### Problem to solve:
Extract, exactly and without pictures, every line from the one that includes "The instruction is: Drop" through the final line of the material below.

### Supplied information:
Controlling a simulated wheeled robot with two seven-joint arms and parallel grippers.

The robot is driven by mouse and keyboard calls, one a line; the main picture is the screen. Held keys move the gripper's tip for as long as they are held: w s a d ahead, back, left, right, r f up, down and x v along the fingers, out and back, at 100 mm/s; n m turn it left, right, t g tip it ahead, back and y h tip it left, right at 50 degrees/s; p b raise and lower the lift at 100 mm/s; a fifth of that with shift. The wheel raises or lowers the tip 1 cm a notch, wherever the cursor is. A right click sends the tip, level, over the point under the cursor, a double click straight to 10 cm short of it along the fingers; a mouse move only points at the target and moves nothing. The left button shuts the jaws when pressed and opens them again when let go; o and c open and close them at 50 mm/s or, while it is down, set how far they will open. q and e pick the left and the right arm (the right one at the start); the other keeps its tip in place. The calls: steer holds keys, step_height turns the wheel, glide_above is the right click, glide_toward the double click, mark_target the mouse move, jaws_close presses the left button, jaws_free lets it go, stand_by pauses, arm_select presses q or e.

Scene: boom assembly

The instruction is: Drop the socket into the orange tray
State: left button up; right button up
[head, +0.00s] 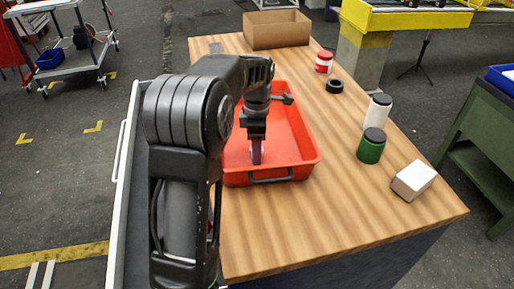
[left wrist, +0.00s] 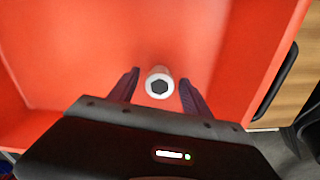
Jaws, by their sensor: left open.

### Final result:
The instruction is: Drop the socket into the orange tray
State: left button up; right button up
[head, +0.00s] 
[left wrist, +0.00s] 
Jaws, by their sensor: left open.

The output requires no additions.